Search code examples
kdb+

Replay tplog file by appending messages in the partitioned table in kdb


I'm trying to replay messages from tp log directly to partitioned table on disk by appending messages since I don't have much primary memory compared to tplog size.

TpLog is like below:

q)9 2 sublist get `:/Users/uts/Desktop/repos/ktick/tick/sym2020.05.23
`upd `trade (,0D22:38:00.083960000;,`MSFT.O;,45.15104;,710)              
`upd `quote (,0D22:38:01.082882000;,`VOD.L;,341.2765;,341.3056;,732;,481)

I'm using below 'upsert' method to append these tplog msgs to partitioned table but it is failing with type error on upsert:

quote:([]time:`timespan$();sym:`symbol$();bid:`float$();ask:`float$();bsize:`int$();asize:`int$());
trade:([]time:`timespan$();sym:`symbol$();price:`float$();size:`int$());


`:/Users/uts/db/2020.05.23/quote/ set .Q.en[`:/Users/uts/db;]quote;
`:/Users/uts/db/2020.05.23/trade/ set .Q.en[`:/Users/uts/db;]trade;


upd:{[t;d]
    if[`trade~t;[show raze d;`:/Users/uts/db/2020.05.23/trade/ upsert .Q.en[`:/Users/uts/db;]enlist (cols trade)!raze d]];
    };

-11!`:/Users/uts/Desktop/repos/ktick/tick/sym2020.05.23

Error:

    'type
  [1]  upd:{[t;d]
    if[`trade~t;[show raze d;`:/Users/utsav/db/2020.05.23/trade/ upsert .Q.en[`:/Users/utsav/db;]enlist (cols trade)!raze d]];
                                                                 ^
    }

But if I try to manually append the message to partitioned table, it's working fine:

`:/Users/uts/db/2020.05.23/trade/ upsert .Q.en[`:/Users/uts/db;]enlist (cols trade)!raze (enlist 0D22:39:00.083960000;enlist `MSFT.O;enlist 45.15104; enlist 710)

Not sure why 'upsert' is not working within upd function along with -11!.

Please share(details/links) if there is any better way(most probably there must be) to replay the tplogs directly to disk without using much primary memory.


Solution

  • I'm not sure if it'll solve your exact problem but a few suggestions:

    1. Your code assumes that every single tickerplant log record is for a single row.
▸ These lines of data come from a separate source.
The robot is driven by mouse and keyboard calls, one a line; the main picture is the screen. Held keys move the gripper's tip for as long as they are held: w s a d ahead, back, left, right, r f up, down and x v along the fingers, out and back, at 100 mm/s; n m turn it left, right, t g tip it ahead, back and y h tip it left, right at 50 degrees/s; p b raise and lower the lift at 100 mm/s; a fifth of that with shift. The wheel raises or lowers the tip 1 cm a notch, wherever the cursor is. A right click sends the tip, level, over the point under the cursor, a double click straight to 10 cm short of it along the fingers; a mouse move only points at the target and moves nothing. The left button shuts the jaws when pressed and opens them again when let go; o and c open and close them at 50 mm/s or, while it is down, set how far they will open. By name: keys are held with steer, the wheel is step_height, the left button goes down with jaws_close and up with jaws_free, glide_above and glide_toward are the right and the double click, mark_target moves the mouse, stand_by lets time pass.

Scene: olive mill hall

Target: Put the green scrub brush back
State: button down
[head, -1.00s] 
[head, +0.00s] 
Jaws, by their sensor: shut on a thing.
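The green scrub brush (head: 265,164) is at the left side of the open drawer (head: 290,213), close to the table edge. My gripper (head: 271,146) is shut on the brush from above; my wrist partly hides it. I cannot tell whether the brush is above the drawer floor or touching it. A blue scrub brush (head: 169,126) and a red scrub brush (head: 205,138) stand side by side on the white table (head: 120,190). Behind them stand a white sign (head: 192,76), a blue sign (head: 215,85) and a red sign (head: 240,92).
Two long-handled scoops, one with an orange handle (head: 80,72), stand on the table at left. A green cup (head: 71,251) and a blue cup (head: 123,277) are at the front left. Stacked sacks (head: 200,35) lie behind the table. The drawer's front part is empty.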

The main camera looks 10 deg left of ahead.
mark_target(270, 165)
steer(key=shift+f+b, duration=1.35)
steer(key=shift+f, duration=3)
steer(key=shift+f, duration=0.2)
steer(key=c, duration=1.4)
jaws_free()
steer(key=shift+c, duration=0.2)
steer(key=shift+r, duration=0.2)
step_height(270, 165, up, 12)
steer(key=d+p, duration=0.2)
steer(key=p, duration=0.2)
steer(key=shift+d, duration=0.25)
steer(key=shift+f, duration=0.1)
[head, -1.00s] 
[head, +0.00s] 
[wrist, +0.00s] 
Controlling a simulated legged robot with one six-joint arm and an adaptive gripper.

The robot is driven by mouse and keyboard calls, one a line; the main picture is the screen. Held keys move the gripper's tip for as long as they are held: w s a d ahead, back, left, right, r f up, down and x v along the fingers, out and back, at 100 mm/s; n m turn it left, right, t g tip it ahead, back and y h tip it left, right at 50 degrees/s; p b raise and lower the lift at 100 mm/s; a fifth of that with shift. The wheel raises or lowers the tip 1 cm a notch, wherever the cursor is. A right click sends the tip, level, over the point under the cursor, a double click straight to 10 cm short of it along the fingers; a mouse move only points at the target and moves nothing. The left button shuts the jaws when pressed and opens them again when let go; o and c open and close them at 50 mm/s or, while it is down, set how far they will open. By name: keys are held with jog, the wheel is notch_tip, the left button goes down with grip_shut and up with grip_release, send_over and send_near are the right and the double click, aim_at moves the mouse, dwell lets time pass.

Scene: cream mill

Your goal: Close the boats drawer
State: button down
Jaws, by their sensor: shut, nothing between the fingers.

This may not be the case, as many tickerplant logs will log multiple rows in a single update. What this means is that your enlist (cols trade)!raze d code wouldn't work (though I would suspect a length error in this case). A more general alternative is to use:
    $[0>type first d;enlist cols[trade]!d;flip cols[trade]!d]
    
    1. You should not try to write to disk for every single upd record from a tickerplant log - it's simply too many disk writes in such a short space of time. It's inefficient and could lead to disk I/O constraints. Better to insert in-memory until the table reaches a certain size and then write in a batch and wipe the table. I would suggest something like:
    write:{`:/Users/uts/db/2020.05.23/trade/ upsert .Q.en[`:/Users/uts/db;value x];delete from x};
    upd:{[t;d]
        if[`trade~t;t insert d];
        if[10000<count value t;write[t]];
        };
    

    Then your replay would look like:

    -11!`:/Users/uts/Desktop/repos/ktick/tick/sym2020.05.23;
    if[0<count trade;write[`trade]]; /need to write the leftovers
    `sym`time xasc `:/Users/uts/db/2020.05.23/trade/;
    @[`:/Users/uts/db/2020.05.23/trade/;`sym;`p#];